The exercise:
Write the records out again, keeping each line exactly as it is.

Material shown:

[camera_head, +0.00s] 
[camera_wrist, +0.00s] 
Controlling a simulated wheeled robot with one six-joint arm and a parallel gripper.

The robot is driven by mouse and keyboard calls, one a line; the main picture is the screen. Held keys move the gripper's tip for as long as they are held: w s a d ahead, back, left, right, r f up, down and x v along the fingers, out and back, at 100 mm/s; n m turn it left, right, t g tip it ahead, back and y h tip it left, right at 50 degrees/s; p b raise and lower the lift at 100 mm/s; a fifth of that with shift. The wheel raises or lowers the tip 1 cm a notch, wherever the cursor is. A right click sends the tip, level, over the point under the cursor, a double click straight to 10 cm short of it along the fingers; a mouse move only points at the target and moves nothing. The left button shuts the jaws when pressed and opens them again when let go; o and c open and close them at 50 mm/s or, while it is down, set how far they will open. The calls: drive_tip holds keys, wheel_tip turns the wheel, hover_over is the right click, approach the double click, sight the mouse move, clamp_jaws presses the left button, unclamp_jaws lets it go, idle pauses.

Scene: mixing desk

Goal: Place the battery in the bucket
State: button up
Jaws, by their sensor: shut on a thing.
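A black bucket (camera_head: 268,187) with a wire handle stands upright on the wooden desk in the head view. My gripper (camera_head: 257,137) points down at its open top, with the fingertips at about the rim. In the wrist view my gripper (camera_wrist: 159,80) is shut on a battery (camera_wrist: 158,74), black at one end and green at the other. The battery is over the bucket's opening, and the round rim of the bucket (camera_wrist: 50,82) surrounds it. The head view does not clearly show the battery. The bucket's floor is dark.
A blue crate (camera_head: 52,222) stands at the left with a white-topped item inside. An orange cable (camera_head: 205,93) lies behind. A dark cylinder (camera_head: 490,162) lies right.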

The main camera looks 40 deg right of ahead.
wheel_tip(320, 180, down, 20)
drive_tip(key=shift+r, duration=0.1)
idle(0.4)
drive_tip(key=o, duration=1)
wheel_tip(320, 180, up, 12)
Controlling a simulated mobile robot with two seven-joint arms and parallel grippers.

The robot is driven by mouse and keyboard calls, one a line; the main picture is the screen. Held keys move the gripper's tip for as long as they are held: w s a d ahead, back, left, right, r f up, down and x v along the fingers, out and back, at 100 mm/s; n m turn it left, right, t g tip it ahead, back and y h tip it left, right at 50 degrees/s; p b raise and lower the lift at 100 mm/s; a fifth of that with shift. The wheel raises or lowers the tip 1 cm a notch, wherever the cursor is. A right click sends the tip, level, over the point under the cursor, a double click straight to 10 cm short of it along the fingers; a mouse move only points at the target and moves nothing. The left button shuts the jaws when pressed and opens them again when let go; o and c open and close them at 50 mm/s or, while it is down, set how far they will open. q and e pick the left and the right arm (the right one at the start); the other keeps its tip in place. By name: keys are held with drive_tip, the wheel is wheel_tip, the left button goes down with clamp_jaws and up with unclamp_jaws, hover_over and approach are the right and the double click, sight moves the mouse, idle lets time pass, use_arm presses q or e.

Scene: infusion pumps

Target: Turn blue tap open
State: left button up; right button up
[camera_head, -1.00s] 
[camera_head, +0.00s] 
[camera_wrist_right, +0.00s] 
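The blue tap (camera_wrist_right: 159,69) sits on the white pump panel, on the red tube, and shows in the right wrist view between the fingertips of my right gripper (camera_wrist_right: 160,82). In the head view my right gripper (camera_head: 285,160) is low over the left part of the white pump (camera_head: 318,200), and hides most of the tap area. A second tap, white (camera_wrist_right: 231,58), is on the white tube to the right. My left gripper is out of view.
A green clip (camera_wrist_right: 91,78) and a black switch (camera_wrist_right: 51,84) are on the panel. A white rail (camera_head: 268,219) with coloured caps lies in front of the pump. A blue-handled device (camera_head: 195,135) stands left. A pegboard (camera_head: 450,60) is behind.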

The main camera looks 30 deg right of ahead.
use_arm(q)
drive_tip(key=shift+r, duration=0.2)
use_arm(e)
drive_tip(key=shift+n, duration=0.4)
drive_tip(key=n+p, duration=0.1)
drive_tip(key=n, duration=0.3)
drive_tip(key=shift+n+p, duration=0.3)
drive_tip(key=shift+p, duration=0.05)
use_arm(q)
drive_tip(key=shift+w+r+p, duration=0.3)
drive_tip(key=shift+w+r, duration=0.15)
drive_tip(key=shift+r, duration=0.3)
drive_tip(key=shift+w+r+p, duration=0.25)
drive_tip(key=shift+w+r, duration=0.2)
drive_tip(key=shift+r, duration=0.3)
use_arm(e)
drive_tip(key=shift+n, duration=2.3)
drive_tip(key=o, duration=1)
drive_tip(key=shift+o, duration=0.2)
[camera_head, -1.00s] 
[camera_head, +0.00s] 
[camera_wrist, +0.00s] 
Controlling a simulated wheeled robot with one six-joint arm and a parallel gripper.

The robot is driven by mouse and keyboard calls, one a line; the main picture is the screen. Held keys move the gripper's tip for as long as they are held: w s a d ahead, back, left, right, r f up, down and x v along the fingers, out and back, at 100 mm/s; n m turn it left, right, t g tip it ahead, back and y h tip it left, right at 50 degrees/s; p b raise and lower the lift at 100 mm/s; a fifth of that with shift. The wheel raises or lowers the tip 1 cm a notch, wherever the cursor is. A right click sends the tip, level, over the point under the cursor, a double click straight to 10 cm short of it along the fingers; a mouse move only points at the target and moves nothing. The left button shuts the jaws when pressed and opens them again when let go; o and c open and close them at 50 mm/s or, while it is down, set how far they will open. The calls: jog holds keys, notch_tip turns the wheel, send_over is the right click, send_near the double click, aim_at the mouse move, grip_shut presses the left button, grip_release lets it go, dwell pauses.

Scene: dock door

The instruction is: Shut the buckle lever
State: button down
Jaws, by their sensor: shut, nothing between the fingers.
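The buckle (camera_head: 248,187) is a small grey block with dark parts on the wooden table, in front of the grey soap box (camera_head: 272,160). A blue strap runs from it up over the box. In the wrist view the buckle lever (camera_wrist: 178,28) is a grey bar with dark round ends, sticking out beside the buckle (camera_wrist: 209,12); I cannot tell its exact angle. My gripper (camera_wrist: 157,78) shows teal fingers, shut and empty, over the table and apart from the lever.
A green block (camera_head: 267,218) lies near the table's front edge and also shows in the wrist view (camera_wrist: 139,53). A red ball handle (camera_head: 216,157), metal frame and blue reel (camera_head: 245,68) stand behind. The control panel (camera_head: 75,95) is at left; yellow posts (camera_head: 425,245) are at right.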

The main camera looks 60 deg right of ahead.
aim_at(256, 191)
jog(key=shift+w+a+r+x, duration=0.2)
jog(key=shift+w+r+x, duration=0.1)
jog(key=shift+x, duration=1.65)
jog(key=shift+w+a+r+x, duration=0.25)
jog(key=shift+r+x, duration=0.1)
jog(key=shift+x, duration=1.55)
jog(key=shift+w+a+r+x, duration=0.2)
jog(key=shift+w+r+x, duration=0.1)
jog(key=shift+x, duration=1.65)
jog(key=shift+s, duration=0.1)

Written answer:
[camera_head, +0.00s] 
[camera_wrist, +0.00s] 
Controlling a simulated wheeled robot with one six-joint arm and a parallel gripper.

The robot is driven by mouse and keyboard calls, one a line; the main picture is the screen. Held keys move the gripper's tip for as long as they are held: w s a d ahead, back, left, right, r f up, down and x v along the fingers, out and back, at 100 mm/s; n m turn it left, right, t g tip it ahead, back and y h tip it left, right at 50 degrees/s; p b raise and lower the lift at 100 mm/s; a fifth of that with shift. The wheel raises or lowers the tip 1 cm a notch, wherever the cursor is. A right click sends the tip, level, over the point under the cursor, a double click straight to 10 cm short of it along the fingers; a mouse move only points at the target and moves nothing. The left button shuts the jaws when pressed and opens them again when let go; o and c open and close them at 50 mm/s or, while it is down, set how far they will open. The calls: drive_tip holds keys, wheel_tip turns the wheel, hover_over is the right click, approach the double click, sight the mouse move, clamp_jaws presses the left button, unclamp_jaws lets it go, idle pauses.

Scene: mixing desk

Goal: Place the battery in the bucket
State: button up
Jaws, by their sensor: shut on a thing.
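A black bucket (camera_head: 268,187) with a wire handle stands upright on the wooden desk in the head view. My gripper (camera_head: 257,137) points down at its open top, with the fingertips at about the rim. In the wrist view my gripper (camera_wrist: 159,80) is shut on a battery (camera_wrist: 158,74), black at one end and green at the other. The battery is over the bucket's opening, and the round rim of the bucket (camera_wrist: 50,82) surrounds it. The head view does not clearly show the battery. The bucket's floor is dark.
A blue crate (camera_head: 52,222) stands at the left with a white-topped item inside. An orange cable (camera_head: 205,93) lies behind. A dark cylinder (camera_head: 490,162) lies right.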

The main camera looks 40 deg right of ahead.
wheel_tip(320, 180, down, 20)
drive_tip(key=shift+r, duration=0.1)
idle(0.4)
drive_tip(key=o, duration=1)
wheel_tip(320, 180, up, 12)
Controlling a simulated mobile robot with two seven-joint arms and parallel grippers.

The robot is driven by mouse and keyboard calls, one a line; the main picture is the screen. Held keys move the gripper's tip for as long as they are held: w s a d ahead, back, left, right, r f up, down and x v along the fingers, out and back, at 100 mm/s; n m turn it left, right, t g tip it ahead, back and y h tip it left, right at 50 degrees/s; p b raise and lower the lift at 100 mm/s; a fifth of that with shift. The wheel raises or lowers the tip 1 cm a notch, wherever the cursor is. A right click sends the tip, level, over the point under the cursor, a double click straight to 10 cm short of it along the fingers; a mouse move only points at the target and moves nothing. The left button shuts the jaws when pressed and opens them again when let go; o and c open and close them at 50 mm/s or, while it is down, set how far they will open. q and e pick the left and the right arm (the right one at the start); the other keeps its tip in place. By name: keys are held with drive_tip, the wheel is wheel_tip, the left button goes down with clamp_jaws and up with unclamp_jaws, hover_over and approach are the right and the double click, sight moves the mouse, idle lets time pass, use_arm presses q or e.

Scene: infusion pumps

Target: Turn blue tap open
State: left button up; right button up
[camera_head, -1.00s] 
[camera_head, +0.00s] 
[camera_wrist_right, +0.00s] 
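The blue tap (camera_wrist_right: 159,69) sits on the white pump panel, on the red tube, and shows in the right wrist view between the fingertips of my right gripper (camera_wrist_right: 160,82). In the head view my right gripper (camera_head: 285,160) is low over the left part of the white pump (camera_head: 318,200), and hides most of the tap area. A second tap, white (camera_wrist_right: 231,58), is on the white tube to the right. My left gripper is out of view.
A green clip (camera_wrist_right: 91,78) and a black switch (camera_wrist_right: 51,84) are on the panel. A white rail (camera_head: 268,219) with coloured caps lies in front of the pump. A blue-handled device (camera_head: 195,135) stands left. A pegboard (camera_head: 450,60) is behind.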

The main camera looks 30 deg right of ahead.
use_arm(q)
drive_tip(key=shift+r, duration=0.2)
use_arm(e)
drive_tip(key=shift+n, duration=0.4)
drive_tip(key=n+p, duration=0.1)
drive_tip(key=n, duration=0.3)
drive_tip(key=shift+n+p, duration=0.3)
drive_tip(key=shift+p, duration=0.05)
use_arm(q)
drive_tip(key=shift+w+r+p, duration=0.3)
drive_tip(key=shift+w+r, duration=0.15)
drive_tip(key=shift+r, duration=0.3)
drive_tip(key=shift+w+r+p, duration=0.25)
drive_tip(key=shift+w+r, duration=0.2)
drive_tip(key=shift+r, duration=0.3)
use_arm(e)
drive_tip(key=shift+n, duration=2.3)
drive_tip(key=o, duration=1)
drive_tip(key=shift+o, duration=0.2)
[camera_head, -1.00s] 
[camera_head, +0.00s] 
[camera_wrist, +0.00s] 
Controlling a simulated wheeled robot with one six-joint arm and a parallel gripper.

The robot is driven by mouse and keyboard calls, one a line; the main picture is the screen. Held keys move the gripper's tip for as long as they are held: w s a d ahead, back, left, right, r f up, down and x v along the fingers, out and back, at 100 mm/s; n m turn it left, right, t g tip it ahead, back and y h tip it left, right at 50 degrees/s; p b raise and lower the lift at 100 mm/s; a fifth of that with shift. The wheel raises or lowers the tip 1 cm a notch, wherever the cursor is. A right click sends the tip, level, over the point under the cursor, a double click straight to 10 cm short of it along the fingers; a mouse move only points at the target and moves nothing. The left button shuts the jaws when pressed and opens them again when let go; o and c open and close them at 50 mm/s or, while it is down, set how far they will open. The calls: jog holds keys, notch_tip turns the wheel, send_over is the right click, send_near the double click, aim_at the mouse move, grip_shut presses the left button, grip_release lets it go, dwell pauses.

Scene: dock door

The instruction is: Shut the buckle lever
State: button down
Jaws, by their sensor: shut, nothing between the fingers.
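The buckle (camera_head: 248,187) is a small grey block with dark parts on the wooden table, in front of the grey soap box (camera_head: 272,160). A blue strap runs from it up over the box. In the wrist view the buckle lever (camera_wrist: 178,28) is a grey bar with dark round ends, sticking out beside the buckle (camera_wrist: 209,12); I cannot tell its exact angle. My gripper (camera_wrist: 157,78) shows teal fingers, shut and empty, over the table and apart from the lever.
A green block (camera_head: 267,218) lies near the table's front edge and also shows in the wrist view (camera_wrist: 139,53). A red ball handle (camera_head: 216,157), metal frame and blue reel (camera_head: 245,68) stand behind. The control panel (camera_head: 75,95) is at left; yellow posts (camera_head: 425,245) are at right.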

The main camera looks 60 deg right of ahead.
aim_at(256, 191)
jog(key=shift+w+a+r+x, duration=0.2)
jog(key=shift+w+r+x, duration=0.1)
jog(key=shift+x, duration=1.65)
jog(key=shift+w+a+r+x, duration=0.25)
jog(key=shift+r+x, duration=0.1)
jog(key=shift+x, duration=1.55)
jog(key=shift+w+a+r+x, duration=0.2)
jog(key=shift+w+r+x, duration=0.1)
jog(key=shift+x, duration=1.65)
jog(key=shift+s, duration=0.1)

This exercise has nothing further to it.